The New Normal/La Nouvelle Normalité/新常態: The End of US Dollar Hegemony?

Severus Xisheng Wang 王希聖
By The Week UK

Recently, “de-dollarisation” has become a hot topic. The so-called “de-dollarisation” of the world revolves around three main aspects: (1) the currency of international trade settlement, (2) the currency of investment and (3) reserve currency. The main initiatives can be broadly classified into three areas.

By Financial Times. Who decided the dollar would be the trade currency?: Brazilian President during China tour.

First, Brazil and ASEAN have started to consider settling trade in local currency. Iraq said it would allow trade with China to be settled in Renminbi. Saudi Arabia said it was open to using currencies other than the US dollar for trade settlement. Second, the share of foreign investors’ holdings in US Treasuries has declined from the peak of 43% during the 2008 financial crisis to 23.6% by the end of March 2023. Third, central banks start to diversify their reserve asset allocation to achieve “de-dollarisation.” Data show that the US dollar’s share of global central bank foreign exchange reserves fell from 71% in 1999 to 58% by the end of 2022.

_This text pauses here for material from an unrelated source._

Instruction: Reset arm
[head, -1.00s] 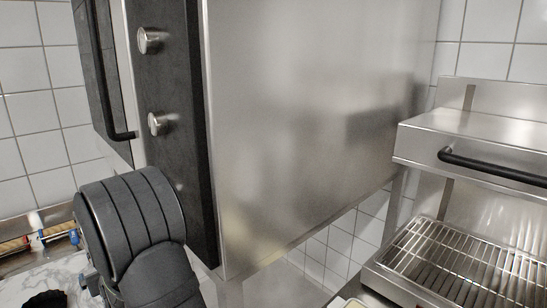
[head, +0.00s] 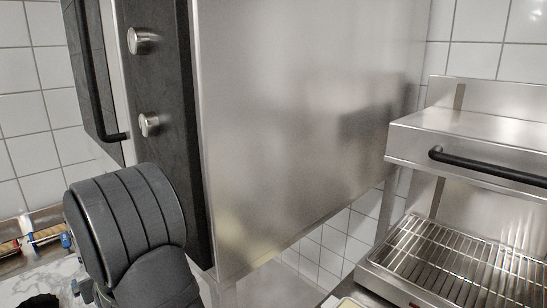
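My arm (head: 125,225) shows at the lower left of the head view as dark grey rounded links. It stands in front of the lower front corner of a large steel oven (head: 300,130). My gripper is not in view, so I cannot see whether it is open or shut.
The oven has a dark front panel with two knobs (head: 141,41) and a black handle (head: 97,80). At right stands a steel grill unit (head: 470,140) with a black bar handle and a wire rack (head: 455,265). White tiled walls are behind. Small coloured items (head: 40,238) lie at far left.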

It is noteworthy that the consideration and action of “de-dollarisation” have emerged in a number of bilateral and multilateral cooperation initiatives in which China is involved. For China, as the issue of “de-dollarisation” is closely linked to the internationalisation of the Renminbi, China’s participation in “de-dollarisation” has been given special significance in the context of the current intensified geopolitical game between China and the US. For example, among the BRICS countries, the issue of “de-dollarisation” is increasingly being discussed, with Brazilian President Lula, who was in China recently, asking why the US dollar must be used in international trade. It is completely possible for the BRICS countries to use local currencies for settlement. In the case of China and Russia, they have already started to “de-dollarise” their trade by using the local currency for settlement.

By The Guardian

On the geopolitical front, the US confiscated the Afgan central bank’s US dollar assets held in the US and took it upon itself to allocate them. After the break out of the war in Ukraine, the US imposed severe sanctions on Russia, not only freezing assets but also removing Russian banks from the SWIFT payment system. On the economic front, after the US Federal Reserve’s unlimited QE, domestic inflation in the US is going high and the purchasing power of the US dollar is declining. In response to inflation, the Fed has aggressively raised interest rates, and the Silicon Valley Bank collapse in March is still fresh in our memories. The possibility of an economic recession or even an economic crisis cannot be ruled out in the future in the US. Under such expectations, some countries prudently adjust their dollar reserves. Nevertheless, in the long term, the hegemonic position of the US dollar may be weakened, but its dominant position will remain.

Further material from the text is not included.